Mas também há golpes constitucionais, em que pode não haver intervenção militar.

E isso sucede quando?

Quando os princípios basilares de uma Constituição são modificados, a partir de uma certa interpretação incorrecta dos seus princípios. Pode falar-se em golpe jurídico-constitucional se fosse ultrapassado um limite fixado pela Constituição actual, segundo o qual a eleição por sufrágio directo dos órgãos de soberania não pode ser alterada, é o tal famoso artigo 159.

O que deve acontecer? A eleição presidencial antes da revisão constitucional?

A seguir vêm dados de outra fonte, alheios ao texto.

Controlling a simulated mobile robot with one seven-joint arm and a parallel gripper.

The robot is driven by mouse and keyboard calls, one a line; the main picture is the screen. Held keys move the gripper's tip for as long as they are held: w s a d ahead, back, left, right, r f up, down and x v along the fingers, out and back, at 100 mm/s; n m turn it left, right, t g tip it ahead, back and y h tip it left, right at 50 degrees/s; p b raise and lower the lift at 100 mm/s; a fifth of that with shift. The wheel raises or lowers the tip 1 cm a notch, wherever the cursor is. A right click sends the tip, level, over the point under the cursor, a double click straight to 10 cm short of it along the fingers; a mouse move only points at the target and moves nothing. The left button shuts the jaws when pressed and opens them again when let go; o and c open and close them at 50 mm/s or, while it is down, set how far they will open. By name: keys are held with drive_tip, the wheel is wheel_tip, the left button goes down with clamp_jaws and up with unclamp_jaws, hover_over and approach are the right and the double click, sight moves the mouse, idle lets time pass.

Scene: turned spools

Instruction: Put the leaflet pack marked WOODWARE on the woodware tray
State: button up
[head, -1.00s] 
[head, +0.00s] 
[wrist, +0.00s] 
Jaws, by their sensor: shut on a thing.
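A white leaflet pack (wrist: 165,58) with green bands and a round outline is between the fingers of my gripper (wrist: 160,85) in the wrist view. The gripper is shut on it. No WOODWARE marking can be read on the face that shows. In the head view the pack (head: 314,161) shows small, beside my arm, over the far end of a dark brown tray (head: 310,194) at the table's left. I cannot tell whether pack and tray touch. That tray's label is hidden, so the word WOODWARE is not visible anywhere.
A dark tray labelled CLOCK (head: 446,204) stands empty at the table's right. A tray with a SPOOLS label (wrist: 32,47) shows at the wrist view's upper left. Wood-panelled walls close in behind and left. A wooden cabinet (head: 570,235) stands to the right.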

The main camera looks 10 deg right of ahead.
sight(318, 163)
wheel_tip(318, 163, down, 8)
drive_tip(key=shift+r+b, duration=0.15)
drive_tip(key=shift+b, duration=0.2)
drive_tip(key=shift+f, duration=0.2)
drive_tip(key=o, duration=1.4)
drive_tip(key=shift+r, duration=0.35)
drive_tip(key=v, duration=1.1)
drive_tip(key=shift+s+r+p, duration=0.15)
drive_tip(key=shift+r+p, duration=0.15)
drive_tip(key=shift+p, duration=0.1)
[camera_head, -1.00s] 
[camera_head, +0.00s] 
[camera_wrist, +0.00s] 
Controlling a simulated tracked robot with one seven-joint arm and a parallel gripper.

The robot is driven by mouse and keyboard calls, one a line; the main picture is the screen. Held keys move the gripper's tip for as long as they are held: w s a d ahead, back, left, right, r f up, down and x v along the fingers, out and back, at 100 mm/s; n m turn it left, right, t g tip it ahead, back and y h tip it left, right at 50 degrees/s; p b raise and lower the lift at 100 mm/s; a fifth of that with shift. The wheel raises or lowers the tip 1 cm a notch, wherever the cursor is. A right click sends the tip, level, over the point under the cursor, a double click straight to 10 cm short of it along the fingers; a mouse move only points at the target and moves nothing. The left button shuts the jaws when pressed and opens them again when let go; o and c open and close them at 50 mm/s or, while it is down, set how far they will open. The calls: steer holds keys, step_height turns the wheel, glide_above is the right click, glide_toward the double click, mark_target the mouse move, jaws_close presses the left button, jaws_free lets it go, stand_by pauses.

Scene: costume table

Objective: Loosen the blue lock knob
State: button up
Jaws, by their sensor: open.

Esse é outro problema, que normativamente não está previsto. Não há nenhuma regra jurídica que diga se o Presidente deve ser eleito pela actual Constituição ou pela próxima. Mas o direito e as normas constitucionais baseiam-se em princípios preexistentes: a moral, a ética, a lealdade e a razoabilidade. Neste caso, estamos perante uma questão de razoabilidade.

Porquê?

Porque toda a sociedade está na expectativa de que as presidenciais não devem depender da futura Constituição, de acordo com compromissos. As eleições legislativas e as presidenciais foram anunciadas depois de um Conselho da República e não se disse aí que as presidenciais esperariam pela nova Constituição, a menos que eu esteja enganado, mas não creio…não creio. A própria lógica do processo diz isso. As presidenciais, inicialmente, deviam realizar-se
na mesma altura que as legislativas para fazer uma coisa que é importante neste país: a regularização das instituições. Desde 1992, vivíamos numa situação irregular, de falta de normalização constitucional. Essa normalização começou, em 2002, com a assinatura da Paz, a seguir à morte de Jonas Savimbi. Já passaram seis anos, realizaram- -se as legislativas, porquê? Porque todos os pressupostos para haver tanto a eleição legislativa como a presidencial estavam reunidos.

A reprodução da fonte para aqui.